In an effort to respond to a precipitous decline in the population of the western monarch butterfly, the Panorama Vista Preserve in Bakersfield and seven other locations across California have been chosen as butterfly rest stops of a sort.
The Monarch Butterfly and Pollinator Rescue Program, through a grant funded by the state Wildlife Conservation Board, will plant milkweed as well as nectar-rich plants on 50 acres of the preserve.
“It’s a monarch butterfly project, but it will benefit native bees and other pollinators as well,” said Carolyn Belli, president of the Kern River Corridor Endowment. The endowment owns and manages the 936-acre preserve which straddles both sides of the Kern River between the Panorama Bluffs and miles of oilfields to the north.
“Monarchs and many other species
use vegetation along rivers to reproduce and to move through the landscape,” said Erin Hagen, director of science for River Partners, the Chico-based nonprofit that is heading up the project at all eight locations.

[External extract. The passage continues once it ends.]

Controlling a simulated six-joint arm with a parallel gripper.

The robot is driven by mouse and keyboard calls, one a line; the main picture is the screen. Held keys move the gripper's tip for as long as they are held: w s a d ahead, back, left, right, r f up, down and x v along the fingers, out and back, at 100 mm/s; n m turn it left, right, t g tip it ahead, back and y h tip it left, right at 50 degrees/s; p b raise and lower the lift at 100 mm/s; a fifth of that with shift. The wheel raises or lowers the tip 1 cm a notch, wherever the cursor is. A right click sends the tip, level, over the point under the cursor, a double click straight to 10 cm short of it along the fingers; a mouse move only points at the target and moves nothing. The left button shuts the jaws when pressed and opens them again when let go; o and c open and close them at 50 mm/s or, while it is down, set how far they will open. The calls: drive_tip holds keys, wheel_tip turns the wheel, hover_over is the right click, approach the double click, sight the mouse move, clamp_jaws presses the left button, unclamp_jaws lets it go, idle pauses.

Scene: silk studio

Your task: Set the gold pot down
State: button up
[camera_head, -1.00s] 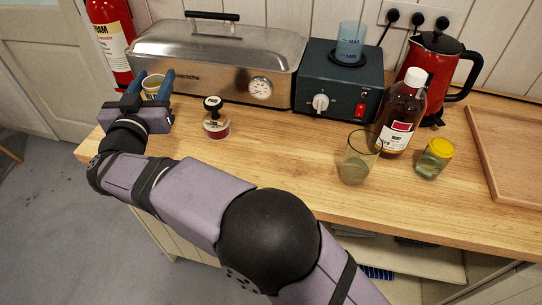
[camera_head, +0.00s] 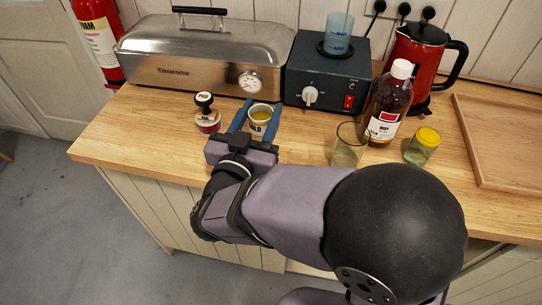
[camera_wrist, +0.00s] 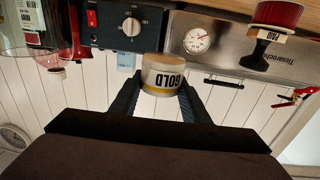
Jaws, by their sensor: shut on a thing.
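The pot is over the wooden counter (camera_head: 310,150), right of the red stamp and in front of the steel steamer. I cannot tell whether its base touches the wood. In the wrist view, the pot (camera_wrist: 163,75) appears upside down between the fingertips (camera_wrist: 160,88), its label facing the camera.
The stamp (camera_head: 206,115) stands left of the pot. The steamer (camera_head: 200,75) and heater box (camera_head: 325,80) are behind. A glass (camera_head: 349,148), brown bottle (camera_head: 389,105) and yellow-lidded jar (camera_head: 422,146) stand right. A wooden tray (camera_head: 505,175) is far right. Bare counter lies between pot and glass.

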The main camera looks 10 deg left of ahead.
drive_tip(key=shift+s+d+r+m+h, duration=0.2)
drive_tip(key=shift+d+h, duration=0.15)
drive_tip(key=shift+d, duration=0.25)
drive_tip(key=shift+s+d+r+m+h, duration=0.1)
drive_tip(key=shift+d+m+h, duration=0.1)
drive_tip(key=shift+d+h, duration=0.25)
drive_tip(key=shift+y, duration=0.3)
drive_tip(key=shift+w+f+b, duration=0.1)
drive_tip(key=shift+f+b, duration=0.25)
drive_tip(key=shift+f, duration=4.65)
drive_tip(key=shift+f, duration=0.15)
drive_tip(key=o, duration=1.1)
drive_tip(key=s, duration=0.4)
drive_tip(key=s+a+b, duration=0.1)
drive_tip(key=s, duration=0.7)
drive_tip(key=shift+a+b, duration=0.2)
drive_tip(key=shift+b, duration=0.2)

“By adding monarch-friendly plants like milkweed and other flowering varieties to the preserve, we can help invite monarchs back to the area, giving them great places to find food, get rest on their long journeys, and reproduce to boost populations.”
Hagen likened these eight sites — from Butte County in the north to San Diego County in the south — as oases, or pit stops for butterflies weary from travel.

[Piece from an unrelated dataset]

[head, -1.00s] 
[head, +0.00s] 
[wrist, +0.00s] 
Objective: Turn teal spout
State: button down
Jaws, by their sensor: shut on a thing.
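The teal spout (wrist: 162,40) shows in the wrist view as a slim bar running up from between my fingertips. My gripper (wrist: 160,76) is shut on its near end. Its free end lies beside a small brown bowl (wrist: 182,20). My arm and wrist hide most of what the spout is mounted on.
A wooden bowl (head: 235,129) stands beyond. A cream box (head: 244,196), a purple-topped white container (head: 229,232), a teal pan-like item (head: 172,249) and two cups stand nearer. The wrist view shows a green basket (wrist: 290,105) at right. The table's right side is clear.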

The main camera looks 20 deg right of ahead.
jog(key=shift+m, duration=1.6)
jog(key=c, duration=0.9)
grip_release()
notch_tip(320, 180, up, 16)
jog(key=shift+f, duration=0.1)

Plans for the effort took off in 2019, but more recent and alarming news has brought new attention and new urgency to the plight of this species.

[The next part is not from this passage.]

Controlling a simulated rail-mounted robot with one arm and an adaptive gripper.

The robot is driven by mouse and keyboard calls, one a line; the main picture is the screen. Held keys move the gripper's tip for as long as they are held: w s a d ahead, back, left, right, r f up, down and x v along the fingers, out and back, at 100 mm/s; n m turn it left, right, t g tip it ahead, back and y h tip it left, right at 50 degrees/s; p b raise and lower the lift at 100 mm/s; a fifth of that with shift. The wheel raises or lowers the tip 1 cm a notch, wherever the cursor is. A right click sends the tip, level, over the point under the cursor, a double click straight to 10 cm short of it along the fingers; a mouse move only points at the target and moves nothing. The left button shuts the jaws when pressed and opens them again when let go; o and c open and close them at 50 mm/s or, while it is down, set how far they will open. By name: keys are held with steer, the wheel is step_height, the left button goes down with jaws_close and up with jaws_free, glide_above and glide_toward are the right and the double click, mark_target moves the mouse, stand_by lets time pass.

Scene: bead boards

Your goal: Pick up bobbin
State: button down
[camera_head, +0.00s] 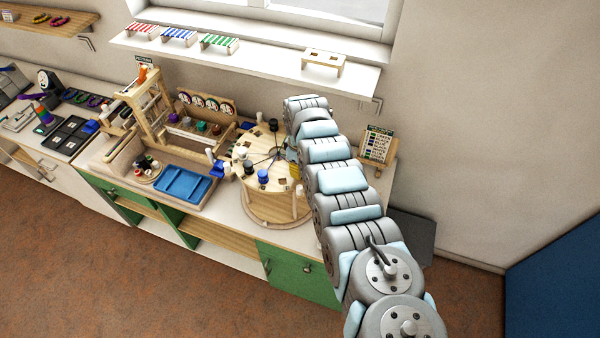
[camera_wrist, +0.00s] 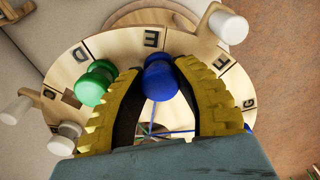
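A blue bobbin (camera_wrist: 160,80) is between the two yellow, black-lined fingers of my gripper (camera_wrist: 159,72) in the wrist view. It is in front of the letter E on the round wooden board (camera_wrist: 190,45). Both fingertips are very close to its sides. I cannot tell whether they press on it or whether it is lifted. A green bobbin (camera_wrist: 93,86) is by the letter D, left of the left finger. In the head view, my gripper is mostly hidden behind my arm, over the round wooden drum (camera_head: 272,208).
White pegs stand around the board, at the left (camera_wrist: 17,109) and the top right (camera_wrist: 228,26). Coloured threads run across its centre. In the head view, a blue tray (camera_head: 186,184) and a wooden frame stand left of the drum, and a small chart stand (camera_head: 376,145) is to the right.

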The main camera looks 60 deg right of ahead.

According to reporting from the Associated Press, the number of western monarch butterflies wintering along the California coast has plummeted precipitously to a record low, threatening the insects with extinction.
An annual winter count by the Xerces Society recorded fewer than 2,000 butterflies, a massive decline from the tens of thousands tallied in recent years and the millions that clustered in trees along the California coast in the 1980s.
Early Friday morning, Belli was joined by the her husband, Joe Belli, the preserve’s field manager, and Andy Honig, a member of the endowment’s governing board.
Honig had already begun planting desert milkweed, a bluish-gray shrub, in a small area of the preserve.
“I gathered the seeds up on Rancheria Road,” he said. “There are a number of places in Kern County where the desert milkweed grows.”
Western monarch butterflies head south from the Pacific Northwest to California each winter, returning to the same places and even the same trees, where they cluster to keep warm, according to the AP. The monarchs generally arrive in California at the beginning of November and spread across the country once warmer weather arrives in March.
They often travel along riparian habitat, along rivers like the Kern, Hagen said.
All agree: The loss of the western monarch would be a disaster and a tragedy. And more needs to be done.
River Partners is looking for more funding and additional sites where these butterfly pit stops can be improved and enhanced.
And they will monitor the effectiveness of the project.
But any homeowner can plant milkweed or nectar-rich flora as a sweet invitation to the black and orange beauties, Hagen said.
To see monarchs in flight in Bakersfield again might be the ultimate reward.